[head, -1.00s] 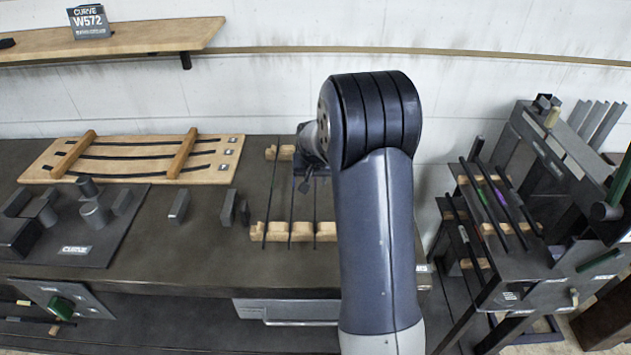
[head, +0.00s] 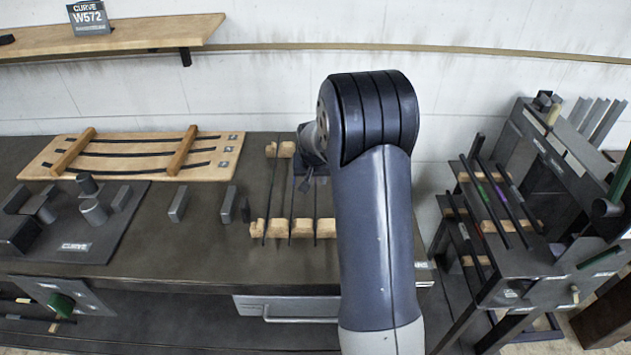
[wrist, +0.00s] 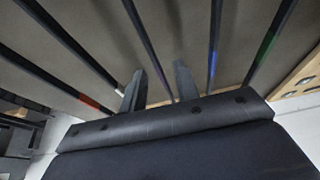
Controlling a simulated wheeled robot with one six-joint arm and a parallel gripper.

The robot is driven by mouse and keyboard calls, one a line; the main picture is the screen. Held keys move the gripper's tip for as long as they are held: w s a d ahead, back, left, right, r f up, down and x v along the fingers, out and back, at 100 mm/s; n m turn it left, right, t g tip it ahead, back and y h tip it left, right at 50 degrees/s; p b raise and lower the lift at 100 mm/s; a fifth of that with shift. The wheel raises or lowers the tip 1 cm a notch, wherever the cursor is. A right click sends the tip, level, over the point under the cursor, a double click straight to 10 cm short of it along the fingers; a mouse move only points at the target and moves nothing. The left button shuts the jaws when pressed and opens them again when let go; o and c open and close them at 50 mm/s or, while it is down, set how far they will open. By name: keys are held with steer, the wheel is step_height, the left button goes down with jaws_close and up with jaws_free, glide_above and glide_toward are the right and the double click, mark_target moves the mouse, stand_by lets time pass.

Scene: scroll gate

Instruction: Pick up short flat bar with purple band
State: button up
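My gripper (wrist: 160,88) is open and empty in the wrist view, its two dark fingers apart. A dark thin bar with a small purple band (wrist: 150,58) runs toward the gap between the fingers; its far end is hidden by the gripper. I cannot tell its length or whether it touches a finger. In the head view, my arm hides part of the bench rack where several dark bars (head: 291,200) lie across wooden blocks. No band colours are clear there. Another purple-banded bar (head: 501,194) lies on the right-hand rack.
The dark stand (head: 530,262) is at right.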

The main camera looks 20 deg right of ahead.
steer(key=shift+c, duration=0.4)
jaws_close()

[Goal]
Repeat the data exactly, without the pictures.

[Response to this exercise]
[head, -1.00s] 
[head, +0.00s] 
[wrist, +0.00s] 
Controlling a simulated wheeled robot with one six-joint arm and a parallel gripper.

The robot is driven by mouse and keyboard calls, one a line; the main picture is the screen. Held keys move the gripper's tip for as long as they are held: w s a d ahead, back, left, right, r f up, down and x v along the fingers, out and back, at 100 mm/s; n m turn it left, right, t g tip it ahead, back and y h tip it left, right at 50 degrees/s; p b raise and lower the lift at 100 mm/s; a fifth of that with shift. The wheel raises or lowers the tip 1 cm a notch, wherever the cursor is. A right click sends the tip, level, over the point under the cursor, a double click straight to 10 cm short of it along the fingers; a mouse move only points at the target and moves nothing. The left button shuts the jaws when pressed and opens them again when let go; o and c open and close them at 50 mm/s or, while it is down, set how far they will open. By name: keys are held with steer, the wheel is step_height, the left button goes down with jaws_close and up with jaws_free, glide_above and glide_toward are the right and the double click, mark_target moves the mouse, stand_by lets time pass.

Scene: scroll gate

Instruction: Pick up short flat bar with purple band
State: button up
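My gripper (wrist: 160,88) is open and empty in the wrist view, its two dark fingers apart. A dark thin bar with a small purple band (wrist: 150,58) runs toward the gap between the fingers; its far end is hidden by the gripper. I cannot tell its length or whether it touches a finger. In the head view, my arm hides part of the bench rack where several dark bars (head: 291,200) lie across wooden blocks. No band colours are clear there. Another purple-banded bar (head: 501,194) lies on the right-hand rack.
The dark stand (head: 530,262) is at right.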

The main camera looks 20 deg right of ahead.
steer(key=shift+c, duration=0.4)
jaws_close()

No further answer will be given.